## [Work required]
Leave the pictures out and quote every line from the start of the listing to the line with "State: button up", inclusive.

## [Provided material]
** Start **
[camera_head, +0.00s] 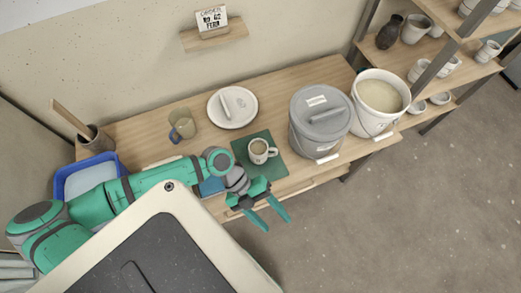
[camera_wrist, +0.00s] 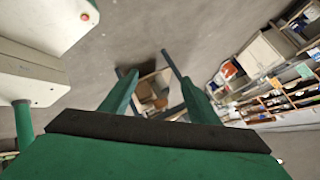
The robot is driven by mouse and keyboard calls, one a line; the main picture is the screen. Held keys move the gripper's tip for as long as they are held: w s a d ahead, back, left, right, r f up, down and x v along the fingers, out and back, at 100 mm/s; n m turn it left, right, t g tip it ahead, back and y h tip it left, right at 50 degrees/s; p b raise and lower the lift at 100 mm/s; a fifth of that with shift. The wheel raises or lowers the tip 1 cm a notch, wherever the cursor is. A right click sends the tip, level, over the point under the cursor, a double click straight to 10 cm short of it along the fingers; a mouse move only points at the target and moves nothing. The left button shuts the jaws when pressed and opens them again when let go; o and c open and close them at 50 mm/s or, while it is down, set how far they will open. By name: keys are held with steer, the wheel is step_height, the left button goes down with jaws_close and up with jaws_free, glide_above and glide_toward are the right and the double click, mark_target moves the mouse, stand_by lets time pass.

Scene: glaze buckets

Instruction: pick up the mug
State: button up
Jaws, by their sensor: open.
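A small cream mug (camera_head: 259,151) with a dark inside stands upright on a dark green mat (camera_head: 273,166) on the wooden table, its handle toward the right. A second, tan mug-like vessel (camera_head: 183,123) with a blue handle stands further left on the table. My gripper (camera_head: 269,221) is open and empty, in front of the mat and past the table's front edge, apart from the mug. In the wrist view my gripper (camera_wrist: 148,72) has its fingers spread with nothing between them, and the mug is not in that view.
A lidded grey bucket (camera_head: 299,139) stands right of the mat, beside an open white bucket (camera_head: 398,126) of pale material. A white plate (camera_head: 245,115) with a stick-like thing lies behind the mug. A blue basin (camera_head: 61,190) sits at left. Pottery shelves stand at right. Open floor (camera_head: 430,210) lies right of the table.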

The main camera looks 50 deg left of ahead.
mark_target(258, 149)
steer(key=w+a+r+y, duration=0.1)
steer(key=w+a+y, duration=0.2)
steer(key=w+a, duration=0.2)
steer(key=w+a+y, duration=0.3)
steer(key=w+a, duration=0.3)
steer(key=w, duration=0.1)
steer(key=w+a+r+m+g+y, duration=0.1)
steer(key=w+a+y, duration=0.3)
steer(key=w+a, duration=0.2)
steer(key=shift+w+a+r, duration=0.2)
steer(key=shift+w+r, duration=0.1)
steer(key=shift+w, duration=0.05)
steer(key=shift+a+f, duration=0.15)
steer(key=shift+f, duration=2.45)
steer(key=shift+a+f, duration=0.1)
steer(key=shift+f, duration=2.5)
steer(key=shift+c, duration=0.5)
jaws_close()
** End **
## [Result]
[camera_head, +0.00s] 
[camera_wrist, +0.00s] 
The robot is driven by mouse and keyboard calls, one a line; the main picture is the screen. Held keys move the gripper's tip for as long as they are held: w s a d ahead, back, left, right, r f up, down and x v along the fingers, out and back, at 100 mm/s; n m turn it left, right, t g tip it ahead, back and y h tip it left, right at 50 degrees/s; p b raise and lower the lift at 100 mm/s; a fifth of that with shift. The wheel raises or lowers the tip 1 cm a notch, wherever the cursor is. A right click sends the tip, level, over the point under the cursor, a double click straight to 10 cm short of it along the fingers; a mouse move only points at the target and moves nothing. The left button shuts the jaws when pressed and opens them again when let go; o and c open and close them at 50 mm/s or, while it is down, set how far they will open. By name: keys are held with steer, the wheel is step_height, the left button goes down with jaws_close and up with jaws_free, glide_above and glide_toward are the right and the double click, mark_target moves the mouse, stand_by lets time pass.

Scene: glaze buckets

Instruction: pick up the mug
State: button up

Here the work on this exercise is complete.